* _Data_:
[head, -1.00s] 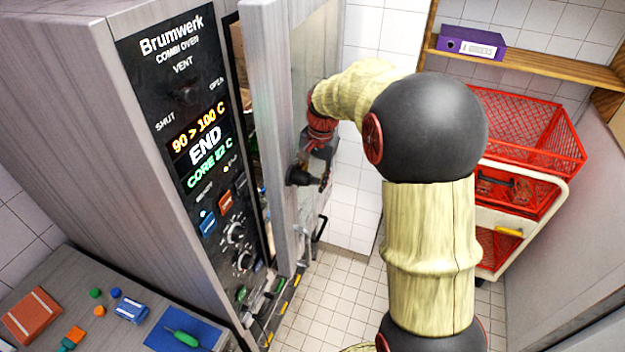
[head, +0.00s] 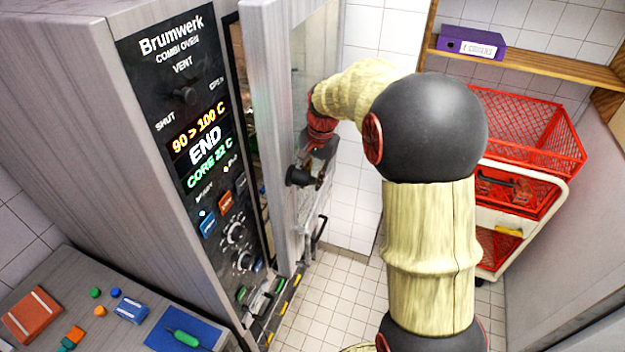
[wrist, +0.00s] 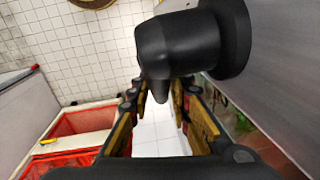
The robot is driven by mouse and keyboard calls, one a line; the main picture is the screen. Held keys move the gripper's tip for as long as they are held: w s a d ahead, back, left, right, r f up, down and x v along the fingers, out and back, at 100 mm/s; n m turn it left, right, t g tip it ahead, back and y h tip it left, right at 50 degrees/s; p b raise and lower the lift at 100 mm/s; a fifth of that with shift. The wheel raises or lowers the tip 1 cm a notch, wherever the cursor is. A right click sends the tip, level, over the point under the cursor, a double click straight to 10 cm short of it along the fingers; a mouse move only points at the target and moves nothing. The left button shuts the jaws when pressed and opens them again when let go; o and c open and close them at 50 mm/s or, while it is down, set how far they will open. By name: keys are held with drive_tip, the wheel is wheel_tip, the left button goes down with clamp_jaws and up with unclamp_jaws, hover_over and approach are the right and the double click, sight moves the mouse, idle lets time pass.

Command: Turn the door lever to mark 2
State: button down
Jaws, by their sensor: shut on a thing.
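The black door lever (head: 300,177) sticks out from the grey oven door (head: 262,120). In the head view my gripper (head: 318,158) is small and partly hidden by my wrist. The door stands ajar from the oven body. I cannot read any numbered marks around the lever.
The oven control panel (head: 195,130) shows END. A counter (head: 50,262) with small coloured items and a blue mat (head: 185,330) is at lower left. A white cart with red baskets (head: 520,150) stands at right. A shelf holds a purple binder (head: 470,42). Tiled floor is clear.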

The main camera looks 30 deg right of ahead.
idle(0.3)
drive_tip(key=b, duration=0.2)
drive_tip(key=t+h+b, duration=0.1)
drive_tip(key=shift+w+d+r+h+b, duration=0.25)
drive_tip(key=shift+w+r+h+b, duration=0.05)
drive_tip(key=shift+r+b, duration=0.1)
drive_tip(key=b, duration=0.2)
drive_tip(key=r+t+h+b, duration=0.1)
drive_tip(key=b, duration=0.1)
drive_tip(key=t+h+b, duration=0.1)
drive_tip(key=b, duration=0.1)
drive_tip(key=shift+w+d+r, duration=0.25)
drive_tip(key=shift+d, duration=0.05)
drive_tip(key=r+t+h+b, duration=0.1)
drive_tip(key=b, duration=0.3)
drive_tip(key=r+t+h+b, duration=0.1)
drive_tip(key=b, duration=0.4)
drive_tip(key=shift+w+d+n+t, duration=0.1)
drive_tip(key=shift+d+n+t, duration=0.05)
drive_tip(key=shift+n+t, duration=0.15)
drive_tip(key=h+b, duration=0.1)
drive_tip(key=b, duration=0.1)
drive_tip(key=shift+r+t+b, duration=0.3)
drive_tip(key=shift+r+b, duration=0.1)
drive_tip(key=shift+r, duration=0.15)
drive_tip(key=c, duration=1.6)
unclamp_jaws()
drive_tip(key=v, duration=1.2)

* _Work required_:
Your copy of the data should match it exactly, except that pictures are left out.

* _Complete output_:
[head, -1.00s] 
[head, +0.00s] 
[wrist, +0.00s] 
The robot is driven by mouse and keyboard calls, one a line; the main picture is the screen. Held keys move the gripper's tip for as long as they are held: w s a d ahead, back, left, right, r f up, down and x v along the fingers, out and back, at 100 mm/s; n m turn it left, right, t g tip it ahead, back and y h tip it left, right at 50 degrees/s; p b raise and lower the lift at 100 mm/s; a fifth of that with shift. The wheel raises or lowers the tip 1 cm a notch, wherever the cursor is. A right click sends the tip, level, over the point under the cursor, a double click straight to 10 cm short of it along the fingers; a mouse move only points at the target and moves nothing. The left button shuts the jaws when pressed and opens them again when let go; o and c open and close them at 50 mm/s or, while it is down, set how far they will open. By name: keys are held with drive_tip, the wheel is wheel_tip, the left button goes down with clamp_jaws and up with unclamp_jaws, hover_over and approach are the right and the double click, sight moves the mouse, idle lets time pass.

Command: Turn the door lever to mark 2
State: button down
Jaws, by their sensor: shut on a thing.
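The black door lever (head: 300,177) sticks out from the grey oven door (head: 262,120). In the head view my gripper (head: 318,158) is small and partly hidden by my wrist. The door stands ajar from the oven body. I cannot read any numbered marks around the lever.
The oven control panel (head: 195,130) shows END. A counter (head: 50,262) with small coloured items and a blue mat (head: 185,330) is at lower left. A white cart with red baskets (head: 520,150) stands at right. A shelf holds a purple binder (head: 470,42). Tiled floor is clear.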

The main camera looks 30 deg right of ahead.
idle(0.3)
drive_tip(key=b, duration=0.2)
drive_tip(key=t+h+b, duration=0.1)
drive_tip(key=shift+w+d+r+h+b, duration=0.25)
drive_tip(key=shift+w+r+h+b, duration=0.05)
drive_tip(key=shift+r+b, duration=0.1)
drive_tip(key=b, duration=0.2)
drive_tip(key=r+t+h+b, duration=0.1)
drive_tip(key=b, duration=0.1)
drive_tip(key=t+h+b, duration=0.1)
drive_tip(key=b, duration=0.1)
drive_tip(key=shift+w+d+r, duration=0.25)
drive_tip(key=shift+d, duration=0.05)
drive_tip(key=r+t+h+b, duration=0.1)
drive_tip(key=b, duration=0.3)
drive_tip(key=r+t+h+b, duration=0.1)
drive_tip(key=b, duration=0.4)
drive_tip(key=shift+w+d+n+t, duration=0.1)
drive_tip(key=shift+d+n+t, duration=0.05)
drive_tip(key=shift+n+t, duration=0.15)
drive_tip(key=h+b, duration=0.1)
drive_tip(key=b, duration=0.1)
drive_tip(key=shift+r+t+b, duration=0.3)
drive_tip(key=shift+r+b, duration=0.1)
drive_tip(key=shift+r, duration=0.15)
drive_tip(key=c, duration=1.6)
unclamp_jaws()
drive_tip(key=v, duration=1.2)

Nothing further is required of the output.